Robot trajectory data
--- START ---

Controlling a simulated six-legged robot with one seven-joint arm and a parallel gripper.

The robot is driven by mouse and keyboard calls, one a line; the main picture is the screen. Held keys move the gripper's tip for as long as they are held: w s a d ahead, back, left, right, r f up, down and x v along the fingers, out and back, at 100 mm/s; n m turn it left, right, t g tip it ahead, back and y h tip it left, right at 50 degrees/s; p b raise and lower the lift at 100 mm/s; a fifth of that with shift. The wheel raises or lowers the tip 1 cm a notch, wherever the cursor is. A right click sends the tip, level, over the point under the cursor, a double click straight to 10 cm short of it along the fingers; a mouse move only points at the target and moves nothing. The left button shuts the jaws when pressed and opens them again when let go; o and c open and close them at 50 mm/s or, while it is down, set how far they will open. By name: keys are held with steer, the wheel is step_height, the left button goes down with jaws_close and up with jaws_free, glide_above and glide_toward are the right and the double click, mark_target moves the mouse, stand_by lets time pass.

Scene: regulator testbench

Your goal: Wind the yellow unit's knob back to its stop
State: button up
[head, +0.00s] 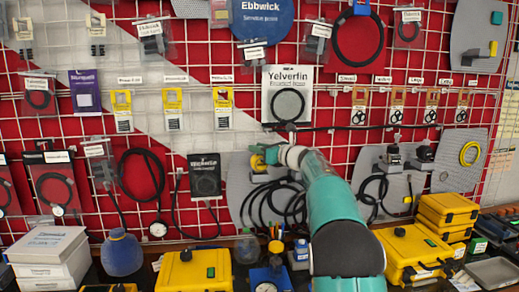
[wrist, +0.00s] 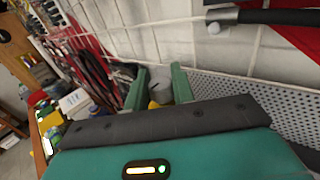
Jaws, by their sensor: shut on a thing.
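The yellow unit (head: 258,163) is mounted on a grey perforated panel on the wall grid, near the middle of the head view. My gripper (head: 271,154) is right at it, and my wrist hides part of the unit. In the wrist view, a grey round knob (wrist: 160,89) sits between the two green fingers of my gripper (wrist: 161,77), which are shut on it. A bit of yellow (wrist: 153,105) shows just below the knob. The knob's pointer or marks and its stop cannot be made out.
Black hoses (head: 285,205) hang below the unit. The bench below is crowded: a blue gauge device (head: 268,279), a yellow case (head: 195,272) and stacked yellow cases (head: 447,208). A Yelverlin packet (head: 287,95) hangs just above my gripper.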

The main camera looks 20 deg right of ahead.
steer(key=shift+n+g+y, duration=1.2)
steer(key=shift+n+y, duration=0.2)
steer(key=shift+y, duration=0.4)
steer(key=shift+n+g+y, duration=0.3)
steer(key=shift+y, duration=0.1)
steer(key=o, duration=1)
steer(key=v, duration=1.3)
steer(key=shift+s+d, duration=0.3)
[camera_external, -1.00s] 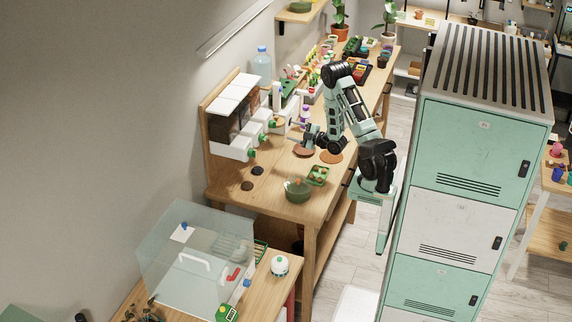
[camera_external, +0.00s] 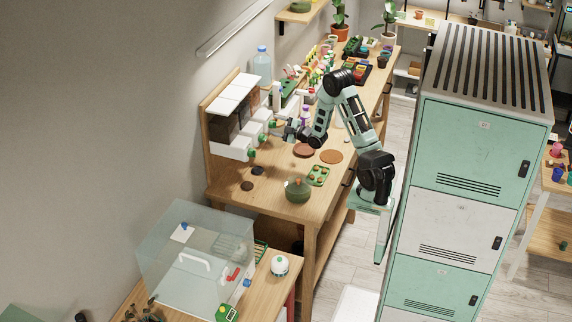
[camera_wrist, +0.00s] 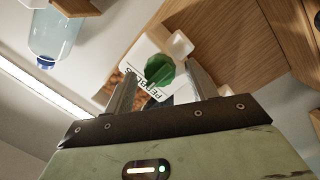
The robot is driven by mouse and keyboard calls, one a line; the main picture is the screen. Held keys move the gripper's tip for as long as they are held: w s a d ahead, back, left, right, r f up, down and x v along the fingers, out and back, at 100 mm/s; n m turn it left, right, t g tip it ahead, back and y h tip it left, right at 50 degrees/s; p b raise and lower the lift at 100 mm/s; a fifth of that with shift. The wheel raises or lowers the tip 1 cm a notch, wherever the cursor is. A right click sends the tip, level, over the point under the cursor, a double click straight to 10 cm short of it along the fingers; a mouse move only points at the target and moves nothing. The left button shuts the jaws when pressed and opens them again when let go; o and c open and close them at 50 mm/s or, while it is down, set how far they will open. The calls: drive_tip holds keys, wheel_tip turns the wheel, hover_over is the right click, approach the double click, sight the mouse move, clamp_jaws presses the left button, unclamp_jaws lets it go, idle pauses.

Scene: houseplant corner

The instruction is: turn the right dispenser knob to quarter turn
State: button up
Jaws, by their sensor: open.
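The dispenser (camera_external: 230,149) is a wooden-backed row of white bins with green knobs, standing against the wall on the bench. Its far bin's knob (camera_external: 272,124) is small and partly crowded by the arm in the external view. In the wrist view a green knob (camera_wrist: 159,69) sits on a white front with a dark-lettered label (camera_wrist: 146,86), partly covered by the fingers and knob. My gripper (camera_wrist: 161,82) is open, with one finger on each side of this knob in the picture. Contact cannot be told. In the external view my gripper (camera_external: 290,130) is just right of the far bin.
A clear water bottle (camera_external: 262,64) with a blue cap stands behind the dispenser; it also shows in the wrist view (camera_wrist: 52,35). A green pot (camera_external: 297,190), a seedling tray (camera_external: 318,176) and round mats lie on the bench in front. Small bottles crowd the bench's far end.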

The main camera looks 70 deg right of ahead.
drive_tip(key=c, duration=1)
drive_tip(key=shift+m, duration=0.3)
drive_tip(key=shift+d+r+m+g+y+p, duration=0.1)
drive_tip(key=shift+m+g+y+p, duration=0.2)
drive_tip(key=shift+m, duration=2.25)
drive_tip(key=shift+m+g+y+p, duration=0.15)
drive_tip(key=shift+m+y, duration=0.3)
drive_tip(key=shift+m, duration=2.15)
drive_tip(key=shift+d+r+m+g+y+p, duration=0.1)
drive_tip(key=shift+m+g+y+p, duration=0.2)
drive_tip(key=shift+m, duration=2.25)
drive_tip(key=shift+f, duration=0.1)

--- END ---

Without the pictures, reproduce every line of the records above exactly.

Controlling a simulated six-legged robot with one seven-joint arm and a parallel gripper.

The robot is driven by mouse and keyboard calls, one a line; the main picture is the screen. Held keys move the gripper's tip for as long as they are held: w s a d ahead, back, left, right, r f up, down and x v along the fingers, out and back, at 100 mm/s; n m turn it left, right, t g tip it ahead, back and y h tip it left, right at 50 degrees/s; p b raise and lower the lift at 100 mm/s; a fifth of that with shift. The wheel raises or lowers the tip 1 cm a notch, wherever the cursor is. A right click sends the tip, level, over the point under the cursor, a double click straight to 10 cm short of it along the fingers; a mouse move only points at the target and moves nothing. The left button shuts the jaws when pressed and opens them again when let go; o and c open and close them at 50 mm/s or, while it is down, set how far they will open. By name: keys are held with steer, the wheel is step_height, the left button goes down with jaws_close and up with jaws_free, glide_above and glide_toward are the right and the double click, mark_target moves the mouse, stand_by lets time pass.

Scene: regulator testbench

Your goal: Wind the yellow unit's knob back to its stop
State: button up
[head, +0.00s] 
[wrist, +0.00s] 
Jaws, by their sensor: shut on a thing.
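The yellow unit (head: 258,163) is mounted on a grey perforated panel on the wall grid, near the middle of the head view. My gripper (head: 271,154) is right at it, and my wrist hides part of the unit. In the wrist view, a grey round knob (wrist: 160,89) sits between the two green fingers of my gripper (wrist: 161,77), which are shut on it. A bit of yellow (wrist: 153,105) shows just below the knob. The knob's pointer or marks and its stop cannot be made out.
Black hoses (head: 285,205) hang below the unit. The bench below is crowded: a blue gauge device (head: 268,279), a yellow case (head: 195,272) and stacked yellow cases (head: 447,208). A Yelverlin packet (head: 287,95) hangs just above my gripper.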

The main camera looks 20 deg right of ahead.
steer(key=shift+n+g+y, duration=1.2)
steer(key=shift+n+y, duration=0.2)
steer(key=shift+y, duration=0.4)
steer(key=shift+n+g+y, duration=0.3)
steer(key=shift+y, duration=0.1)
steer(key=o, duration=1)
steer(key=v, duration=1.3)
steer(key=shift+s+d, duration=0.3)
[camera_external, -1.00s] 
[camera_external, +0.00s] 
[camera_wrist, +0.00s] 
The robot is driven by mouse and keyboard calls, one a line; the main picture is the screen. Held keys move the gripper's tip for as long as they are held: w s a d ahead, back, left, right, r f up, down and x v along the fingers, out and back, at 100 mm/s; n m turn it left, right, t g tip it ahead, back and y h tip it left, right at 50 degrees/s; p b raise and lower the lift at 100 mm/s; a fifth of that with shift. The wheel raises or lowers the tip 1 cm a notch, wherever the cursor is. A right click sends the tip, level, over the point under the cursor, a double click straight to 10 cm short of it along the fingers; a mouse move only points at the target and moves nothing. The left button shuts the jaws when pressed and opens them again when let go; o and c open and close them at 50 mm/s or, while it is down, set how far they will open. The calls: drive_tip holds keys, wheel_tip turns the wheel, hover_over is the right click, approach the double click, sight the mouse move, clamp_jaws presses the left button, unclamp_jaws lets it go, idle pauses.

Scene: houseplant corner

The instruction is: turn the right dispenser knob to quarter turn
State: button up
Jaws, by their sensor: open.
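The dispenser (camera_external: 230,149) is a wooden-backed row of white bins with green knobs, standing against the wall on the bench. Its far bin's knob (camera_external: 272,124) is small and partly crowded by the arm in the external view. In the wrist view a green knob (camera_wrist: 159,69) sits on a white front with a dark-lettered label (camera_wrist: 146,86), partly covered by the fingers and knob. My gripper (camera_wrist: 161,82) is open, with one finger on each side of this knob in the picture. Contact cannot be told. In the external view my gripper (camera_external: 290,130) is just right of the far bin.
A clear water bottle (camera_external: 262,64) with a blue cap stands behind the dispenser; it also shows in the wrist view (camera_wrist: 52,35). A green pot (camera_external: 297,190), a seedling tray (camera_external: 318,176) and round mats lie on the bench in front. Small bottles crowd the bench's far end.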

The main camera looks 70 deg right of ahead.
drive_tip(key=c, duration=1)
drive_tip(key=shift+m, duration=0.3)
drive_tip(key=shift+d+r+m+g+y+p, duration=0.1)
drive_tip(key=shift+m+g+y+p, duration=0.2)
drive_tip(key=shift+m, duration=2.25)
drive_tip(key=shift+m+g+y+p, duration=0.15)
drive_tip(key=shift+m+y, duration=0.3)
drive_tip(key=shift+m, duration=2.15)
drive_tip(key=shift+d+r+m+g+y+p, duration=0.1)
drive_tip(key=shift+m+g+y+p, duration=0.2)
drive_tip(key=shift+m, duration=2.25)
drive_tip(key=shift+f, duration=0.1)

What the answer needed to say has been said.